Students to work election day polls
Posted by on May 2, 2002
[Democracy Dispatches]
Students May Be One Solution to Poll Worker Shortage
Although it is easy to overlook their importance amidst election reform debates about voting machines, hanging chads, and provisional ballots, poll workers are a crucial element to smooth and fair elections. It is the poll worker, after all, who will put into practice the newly passed election reform laws when they really matter – on election day. Yet major poll worker dilemmas continue to plague election officials and voting rights advocates: ensuring that poll workers are properly trained, ensuring that they uphold the law in an equitable fashion, and finding enough people to serve as poll workers on election day. Some states and the U.S. House of Representatives have recently passed legislation to solve the latter problem by recruiting poll workers from area high schools and colleges.

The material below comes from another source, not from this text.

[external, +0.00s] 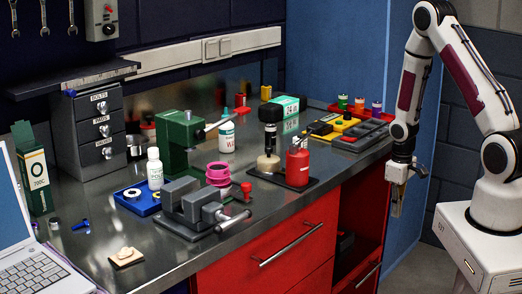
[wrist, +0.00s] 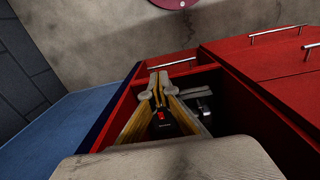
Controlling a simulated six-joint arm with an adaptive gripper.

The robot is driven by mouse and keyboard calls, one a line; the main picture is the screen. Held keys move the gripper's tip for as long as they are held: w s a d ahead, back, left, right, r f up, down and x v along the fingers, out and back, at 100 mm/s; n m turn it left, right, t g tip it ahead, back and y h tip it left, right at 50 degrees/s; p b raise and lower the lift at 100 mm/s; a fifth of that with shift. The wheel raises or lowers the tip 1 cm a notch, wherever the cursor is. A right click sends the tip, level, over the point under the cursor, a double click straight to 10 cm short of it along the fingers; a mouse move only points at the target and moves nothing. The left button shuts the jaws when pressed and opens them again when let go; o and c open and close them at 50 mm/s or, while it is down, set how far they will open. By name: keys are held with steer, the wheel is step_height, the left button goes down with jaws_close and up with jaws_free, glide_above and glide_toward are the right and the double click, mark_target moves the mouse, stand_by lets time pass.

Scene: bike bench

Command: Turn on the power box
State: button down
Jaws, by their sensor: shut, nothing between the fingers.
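A grey wall box (external: 101,20) with a small red part and a dark knob is fixed to the dark wall at the upper left of the external view. It looks like the power box; its on or off state is too small to tell. My gripper (external: 397,205) hangs pointing down at the right, off the bench's right end and far from the wall box. In the wrist view my gripper (wrist: 160,80) is shut and empty, its fingertips together in front of the open red cabinet bay.
The open bay of the red cabinet (wrist: 238,62) holds a dark object with a red spot (wrist: 162,117). The crowded bench carries a green press (external: 180,140), a grey vise (external: 192,207), a red bottle (external: 298,163) and a laptop (external: 40,265). Floor space beside the cabinet is free.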

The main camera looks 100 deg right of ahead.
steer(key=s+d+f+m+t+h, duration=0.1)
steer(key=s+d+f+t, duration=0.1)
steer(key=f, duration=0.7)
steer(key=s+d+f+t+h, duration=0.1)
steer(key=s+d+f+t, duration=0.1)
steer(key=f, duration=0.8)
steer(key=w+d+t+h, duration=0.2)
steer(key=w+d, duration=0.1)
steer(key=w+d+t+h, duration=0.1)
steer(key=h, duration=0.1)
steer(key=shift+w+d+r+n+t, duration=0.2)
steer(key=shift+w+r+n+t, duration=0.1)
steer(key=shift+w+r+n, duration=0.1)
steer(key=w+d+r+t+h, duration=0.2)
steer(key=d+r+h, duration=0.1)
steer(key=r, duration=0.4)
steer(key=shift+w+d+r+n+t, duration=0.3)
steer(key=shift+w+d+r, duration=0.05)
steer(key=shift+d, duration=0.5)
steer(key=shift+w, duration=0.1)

Legislators hope that by allowing young people to work at the polls, they will both encourage them to vote when they turn 18 and also find enough workers to staff the polls on election day. The practice has already worked well in some states and localities, such as Cook County, Illinois, where 520 high school students served as election judges in the March primary. Election officials cite many reasons why they cannot find enough staff, from the 14-hour workday and low wages to the fact that most people have to be at other jobs on election day. To remedy the situation, officials in Orange County, California have encouraged county employees to take a break from their usual jobs to volunteer at the polls on election day. Others have advocated making election day a holiday to free up people who have other jobs.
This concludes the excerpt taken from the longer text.